Manuel Ignacio Juarez was sentenced to 46 months in prison and four years of supervised release in 1989 for bank robbery. After he did his 46 months he was turned over to INS and deported. At some point prior to 1993 when he applied for a California driver’s license under a false name he came back into the country illegally. Since he did not notify his probation officer of his new address within 72 hours he was considered to be a fugitive.
He was arrested and released in 1994 for possession of paraphernalia and he was arrested and kept in custody in 1995 for two robberies. He was sentenced to 15 years. Time in custody is tolled towards completion of the supervised release.
A Federal Judge issued a bench warrant for him for violation of his supervised release in 2005. When he was released from prison on the state robbery charges in 2009, he was turned over to the Feds on the supervised release warrant and he was sentenced to eighteen months. He appealed claiming that his supervised released terminated prior to the the issuing of the warrant. When excluding the time that Juarez was a fugitive and the time that he was in state custody his period of supervised release did not terminate prior to the issuance of the warrant in 2005. Once a warrant is issued the period is tolled until Juarez is brought back into Federal custody and a judge acts upon the warrant. In this case it was 2009.

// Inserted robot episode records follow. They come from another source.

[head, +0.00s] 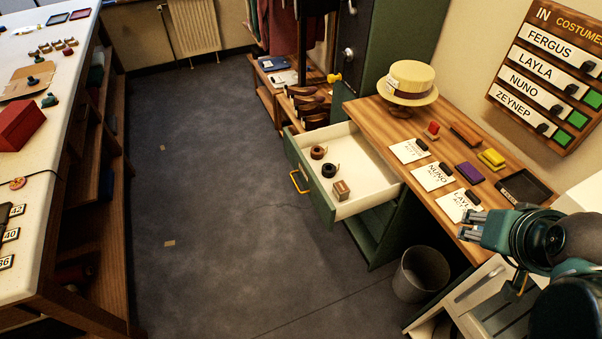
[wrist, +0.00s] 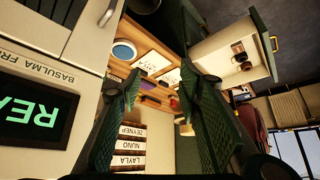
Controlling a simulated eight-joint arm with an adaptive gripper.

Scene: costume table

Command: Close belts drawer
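The belts drawer (head: 345,205) is pulled out from the green cabinet under the wooden desk. Its green front (head: 312,190) has a brass handle (head: 299,182) facing left. My gripper (head: 468,228) is at the right of the head view, by the desk's near end, well apart from the drawer. In the wrist view my gripper (wrist: 160,80) has its fingers spread with nothing between them.
The desk (head: 445,150) holds a straw hat (head: 409,82), name cards, stamps and pads. A grey bin (head: 420,274) stands on the floor near the cabinet. A white-topped table (head: 45,170) runs along the left. The floor (head: 225,180) between is clear.

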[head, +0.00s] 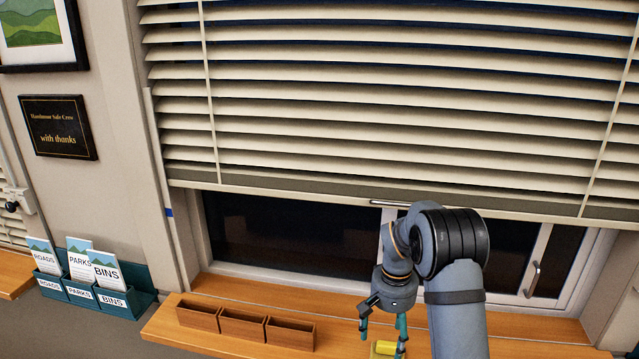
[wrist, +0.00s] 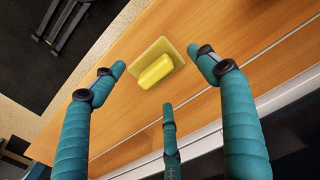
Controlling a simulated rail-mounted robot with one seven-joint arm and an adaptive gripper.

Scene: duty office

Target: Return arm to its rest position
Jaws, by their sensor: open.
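My gripper (wrist: 160,88) has three teal fingers, spread open and empty, above the wooden sill. In the head view my gripper (head: 383,322) points down at the end of my grey arm, in front of the window. In the head view the yellow block (head: 385,348) shows just behind the fingers, partly cut by the frame's lower edge. No contact between fingers and block is visible.
A wooden sill (head: 180,335) carries a three-part wooden box (head: 241,327) left of my gripper. A blind (head: 400,100) with a bottom rail hangs behind my arm, over a window with a handle (head: 532,279). A teal leaflet rack (head: 125,303) is at left.

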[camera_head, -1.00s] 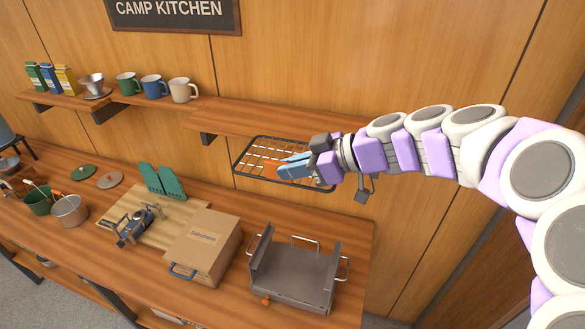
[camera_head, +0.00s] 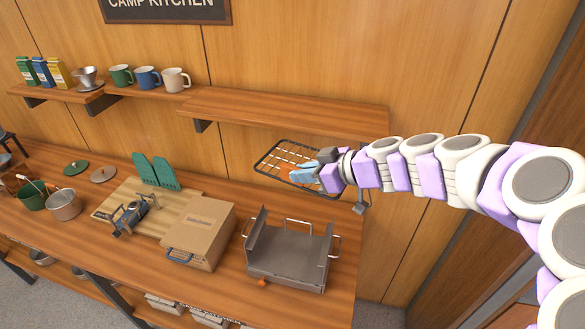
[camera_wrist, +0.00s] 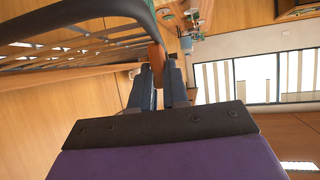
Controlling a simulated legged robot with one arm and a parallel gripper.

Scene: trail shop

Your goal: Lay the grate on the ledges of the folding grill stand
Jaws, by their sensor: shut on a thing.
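The grate (camera_head: 272,160) is a dark wire rack held in the air in front of the wall, below the upper shelf. My gripper (camera_head: 304,174) is shut on it at its right side, and an orange-brown piece (camera_wrist: 157,62) shows between the fingers in the wrist view. The grate's bars (camera_wrist: 75,53) fill the upper left there. The folding grill stand (camera_head: 288,262) is a grey metal tray with raised side walls and wire handles, standing open on the counter. It is below the grate, apart from it, and looks empty. Its ledges cannot be made out clearly.
A cardboard box (camera_head: 200,240) stands just left of the stand. A small camp stove (camera_head: 128,214) sits on a wooden board (camera_head: 180,204), with green mitt-like items (camera_head: 156,172) behind. The upper shelf (camera_head: 280,112) juts out above the grate. Mugs (camera_head: 148,78) stand farther left.

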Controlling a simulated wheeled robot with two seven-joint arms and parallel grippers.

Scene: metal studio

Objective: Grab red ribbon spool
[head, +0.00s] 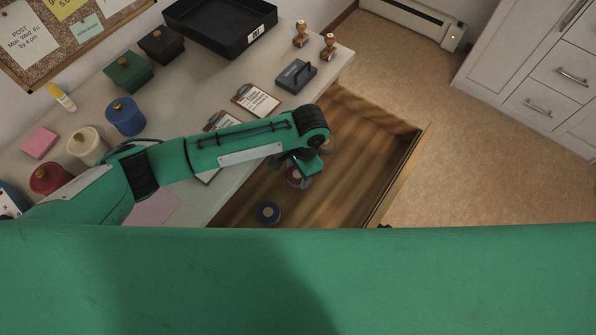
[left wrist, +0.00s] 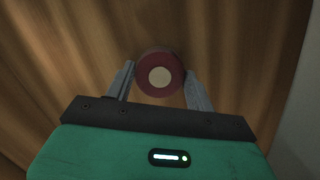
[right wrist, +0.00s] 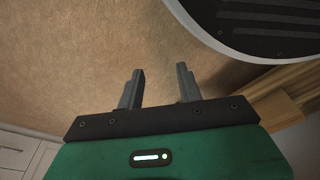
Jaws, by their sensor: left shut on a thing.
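The red ribbon spool (left wrist: 145,76) is a dark red disc with a pale centre in the left wrist view. It sits between the two fingers of my left gripper (left wrist: 160,88), which is shut on it. In the head view the spool (head: 294,178) shows partly, below my left wrist and over the open wooden drawer (head: 345,170). I cannot tell whether it touches the drawer floor. My right gripper (right wrist: 160,88) is open and empty in the right wrist view, over tan floor; the head view does not show it.
A blue spool (head: 268,213) lies in the drawer, left of and nearer than the red one. The desk holds clipboards (head: 256,101), a black tray (head: 222,38), stamps, and several lidded jars (head: 125,117). White cabinets (head: 550,75) stand at right. Open floor lies beyond the drawer.

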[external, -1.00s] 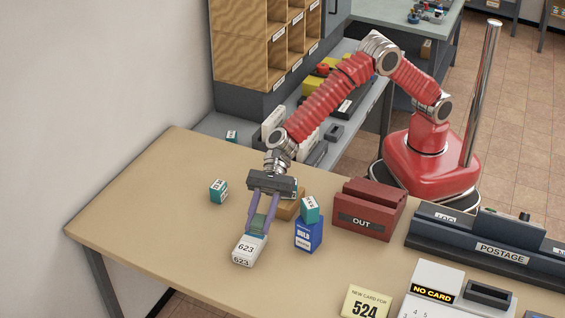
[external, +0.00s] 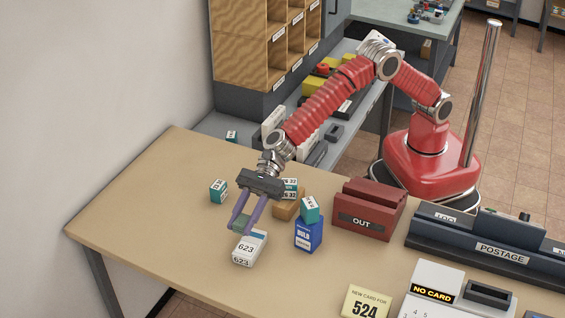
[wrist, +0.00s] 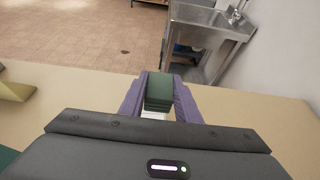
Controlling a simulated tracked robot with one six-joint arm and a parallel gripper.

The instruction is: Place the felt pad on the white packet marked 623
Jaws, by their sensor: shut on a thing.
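My gripper (external: 243,222) is shut on the dark green felt pad (wrist: 160,92), which sits between the two purple fingers. In the external view, the pad is partly hidden by the fingers. The white packet marked 623 (external: 246,252) lies on the table just below and in front of the fingertips. The pad is over or beside the packet's far left end; I cannot tell whether they touch. A teal patch shows at the packet's far end. A white patch shows below the pad in the wrist view.
A blue box (external: 308,236) with a teal-and-white box (external: 309,210) on top stands right of the packet. Behind is a brown block (external: 287,209) bearing another small box (external: 290,188). A teal-and-white box (external: 218,191) stands at left. The red OUT tray (external: 368,211) is further right. The table's front left is clear.

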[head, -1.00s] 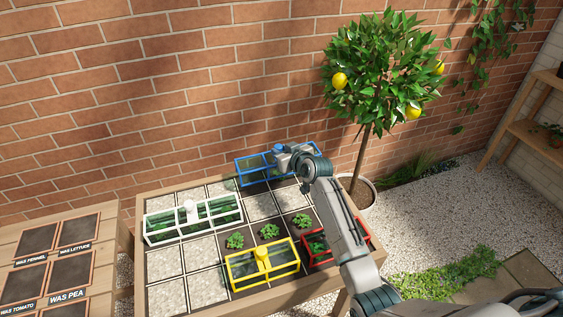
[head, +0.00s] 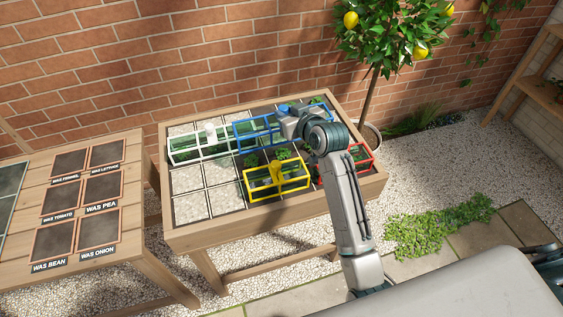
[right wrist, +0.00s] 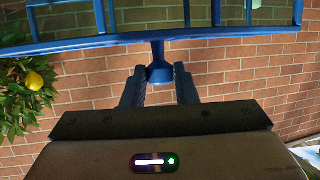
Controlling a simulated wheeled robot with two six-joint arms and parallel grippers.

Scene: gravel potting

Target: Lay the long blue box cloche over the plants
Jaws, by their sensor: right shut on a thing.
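The long blue box cloche (head: 243,136) has a blue frame with clear panes. My right gripper (right wrist: 159,88) is shut on its blue knob (right wrist: 159,70), and the cloche's frame fills the top of the right wrist view. In the head view the cloche shows over the back part of the raised bed, just behind a row of leafy green plants (head: 283,154). Another plant (head: 251,160) shows to the left. My right forearm hides part of the row and of the cloche. I cannot tell how high the cloche is above the bed. My left gripper is not in view.
A white cloche (head: 185,156) stands left on the bed (head: 205,236), a yellow one (head: 262,187) in front of the plants, and a red one (head: 368,152) at the right. A labelled table (head: 120,262) stands left. The brick wall (head: 110,60) is close behind.

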Thus a period of supervised release can be a lifetime sentence. I doubt anyone really expected Juarez to report to his probation officer when he returned illegally to the country. (Although once I had a client who was released upon entering a plea and ordered to return for sentencing. No one expected this to happen since he was going to be deported. But just in case I showed up at the courthouse on the sentencing date. He had been deported and the judge issued a warrant. As I am walking out of the courthouse, who do I see? He knew he was supposed to be in court for sentencing so he illegally returned to the country for sentencing.) Thus Juarez was considered a fugitive. This could go on forever.